Need a recap on the whole “project 52” thing? Go here.
This week over at /r/picturechallenge, we had arrived at a slightly more traditional challenge topic for the week: ‘landscape’. That’s not to say that it’s any more limiting, and sometimes the most superficially basic themes present the biggest challenges as far as picking a specific shot, and the greatest opportunity for creativity in fulfilling them.
For anyone reading this from anywhere in the same general vicinity as the Ottawa Valley, you’ll know that we’ve had one of the coldest winters in recent memory this year. This brings us to one of the more inconvenient truths of outdoor photography: the colder it is, the clearer the night. This means that if you’re looking to get great shots of the stars, which are quite spectacular out in the country up here) you need to face the fact that it’ll likely mean standing around in the snow bracing against temperatures approaching the mid minus-30s.

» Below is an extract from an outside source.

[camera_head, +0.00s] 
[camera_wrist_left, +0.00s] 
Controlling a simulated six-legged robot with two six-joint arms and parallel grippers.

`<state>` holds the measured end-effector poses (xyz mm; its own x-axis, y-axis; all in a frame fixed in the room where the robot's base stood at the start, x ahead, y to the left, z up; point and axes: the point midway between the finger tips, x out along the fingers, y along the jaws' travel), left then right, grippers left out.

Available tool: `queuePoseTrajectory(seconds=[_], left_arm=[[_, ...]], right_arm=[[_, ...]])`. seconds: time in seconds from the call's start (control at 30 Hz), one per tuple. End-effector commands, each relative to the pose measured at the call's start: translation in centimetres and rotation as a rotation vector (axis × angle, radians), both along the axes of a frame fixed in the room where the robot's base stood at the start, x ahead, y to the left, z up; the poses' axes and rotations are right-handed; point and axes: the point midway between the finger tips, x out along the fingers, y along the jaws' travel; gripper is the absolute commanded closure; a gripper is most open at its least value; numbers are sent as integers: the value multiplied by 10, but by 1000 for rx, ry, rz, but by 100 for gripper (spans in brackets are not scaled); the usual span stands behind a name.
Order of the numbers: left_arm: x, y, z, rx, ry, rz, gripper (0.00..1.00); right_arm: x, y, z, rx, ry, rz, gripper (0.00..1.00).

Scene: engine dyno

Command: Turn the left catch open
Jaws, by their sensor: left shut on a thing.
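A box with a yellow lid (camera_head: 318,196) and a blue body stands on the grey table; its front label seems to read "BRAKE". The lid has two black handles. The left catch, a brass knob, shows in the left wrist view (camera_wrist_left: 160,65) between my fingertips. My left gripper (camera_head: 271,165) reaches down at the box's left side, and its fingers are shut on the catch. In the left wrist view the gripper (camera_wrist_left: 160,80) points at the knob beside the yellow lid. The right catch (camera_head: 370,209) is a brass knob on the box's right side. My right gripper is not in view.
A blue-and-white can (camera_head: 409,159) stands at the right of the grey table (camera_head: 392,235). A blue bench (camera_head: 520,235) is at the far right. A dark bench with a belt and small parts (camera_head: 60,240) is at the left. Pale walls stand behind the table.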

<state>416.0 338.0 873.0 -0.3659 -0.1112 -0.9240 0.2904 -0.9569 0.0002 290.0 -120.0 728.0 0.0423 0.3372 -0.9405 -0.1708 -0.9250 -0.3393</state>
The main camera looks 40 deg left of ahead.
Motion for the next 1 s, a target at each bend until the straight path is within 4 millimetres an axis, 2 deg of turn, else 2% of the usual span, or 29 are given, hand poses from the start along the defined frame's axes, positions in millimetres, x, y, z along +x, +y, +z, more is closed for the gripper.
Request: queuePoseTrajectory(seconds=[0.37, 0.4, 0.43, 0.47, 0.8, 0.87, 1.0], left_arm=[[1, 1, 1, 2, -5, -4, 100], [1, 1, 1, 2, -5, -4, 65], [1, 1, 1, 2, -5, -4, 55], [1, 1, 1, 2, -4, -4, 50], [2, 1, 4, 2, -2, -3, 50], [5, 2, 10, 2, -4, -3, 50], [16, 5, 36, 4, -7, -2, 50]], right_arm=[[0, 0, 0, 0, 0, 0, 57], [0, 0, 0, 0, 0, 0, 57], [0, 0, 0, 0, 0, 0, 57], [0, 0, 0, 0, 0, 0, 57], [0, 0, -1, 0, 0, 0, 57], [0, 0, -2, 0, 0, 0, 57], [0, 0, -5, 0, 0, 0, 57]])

So that’s what I did late last week, and I ended up with this:
Most of the shots I was getting were facing in a more westerly direction, away from the ‘city’ and towards the delightful emptiness of the lands heading towards Algonquin Park. This shot, however, wasn’t about the sky. After all, the theme was ‘landscape’. It struck me, however, just how significant the impact of the man-made landscape of even a tiny city (Pembroke has a population of 15,000, soaking wet) is on the night sky. Face towards the relatively minimal lights of businesses, clusters of homes and traffic/street lights, and you get a glow that would really fool you into thinking the shot was taken at sunset, as opposed to in the middle of the night. Face the other direction and you end up with something like this (click to see a larger version):
Astrophotography is tricky, at least for me, and at least when I’m standing around in arctic temperatures trying to still use my hands, but getting the right balance of ISO, shutter speed and aperture to let enough starlight in without capturing their movement (as I’ve still done a little bit in these shots) pays off in the end.

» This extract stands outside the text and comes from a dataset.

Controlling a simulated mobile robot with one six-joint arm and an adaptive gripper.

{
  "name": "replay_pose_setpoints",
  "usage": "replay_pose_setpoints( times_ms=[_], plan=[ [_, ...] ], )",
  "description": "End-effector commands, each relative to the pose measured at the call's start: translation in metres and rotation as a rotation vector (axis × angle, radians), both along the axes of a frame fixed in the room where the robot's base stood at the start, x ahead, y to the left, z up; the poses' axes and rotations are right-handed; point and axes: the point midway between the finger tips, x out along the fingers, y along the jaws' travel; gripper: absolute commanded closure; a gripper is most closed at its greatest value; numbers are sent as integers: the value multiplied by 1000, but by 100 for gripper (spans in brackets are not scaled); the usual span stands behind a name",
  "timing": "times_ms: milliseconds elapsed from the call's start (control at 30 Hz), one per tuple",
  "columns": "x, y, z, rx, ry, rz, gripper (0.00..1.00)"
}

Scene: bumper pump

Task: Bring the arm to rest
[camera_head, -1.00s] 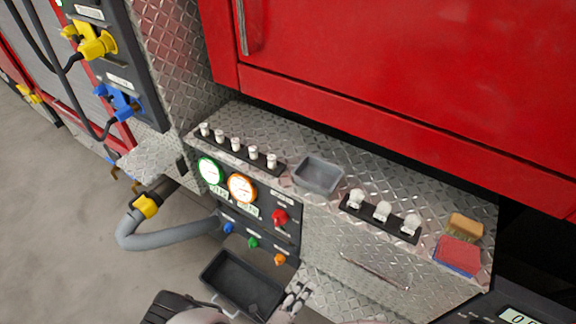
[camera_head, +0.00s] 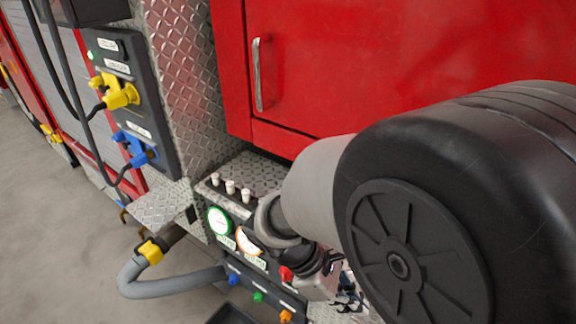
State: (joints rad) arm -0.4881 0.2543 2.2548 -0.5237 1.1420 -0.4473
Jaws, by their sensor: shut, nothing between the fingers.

The key is to let as much light in as quickly as possible without resorting to a really slow shutter speed. The stars actually zip around pretty quick, all things considered, which is why if you click through on these photos and zoom in to maximum resolution, you’ll see the streaks caused by their motion, even just shooting at 15 seconds. Normally, really low light calls for really slow shutter speeds, and if star trails are your aim, then that’s absolutely true. Crank that up to bulb, get a locking shutter release and then go watch a movie for the 2-3 hour shutter time. For stuff like this, though, the goal is more to have the stars as frozen as possible. If your camera can handle really high ISO levels without introducing too much noise, then that’ll give you more flexibility to work with. Basically, get the ISO as high as possible, shoot with as wide open a lens as you can (more on this shortly) and try to keep the shutter speed down to around 10 seconds. If you have to go up to 15, though, it’ll still work passably enough, as you can see.
The (other) tricky part with this is getting the focus right. If you’ve got the focal ring cranked all the way to infinity, you may notice (as I did) that the stars themselves are just a little too blurry for their own good. There are two things that I did to combat this situation. The first was to pull the focus back just a little bit (my 1.8 lens doesn’t have an actual focal ring display, so I just ballparked it until I got a result I liked) and drop the aperture down one or two stops to give you a little more depth of field to work with. By changing the focus and stopping down the aperture, I was able to sharpen up the stars. If I’d sped up the shutter a bit, it would have helped even more. Ah well – next time.
Like so many things with photography, trial and error is one of your best friends in this case – especially because just looking through the viewfinder will give you no indication whatsoever what you’ll end up with – you have to wait until you actually take the photo to see what you need to adjust. So bring some coffee/tee/Bovril with you, bundle up and prepare for a lengthy stay in the great outdoors.
On a more philosophical note, I both like and regret this image. On the one hand, I think it looks neat. On the other hand, it’s a pretty stark and undeniable example of the passive difference that humans make to the planet. It’s obviously not that we shouldn’t have lights, but it’s more just an observation on the profundity of our own impact. No soapbox, just interested observation.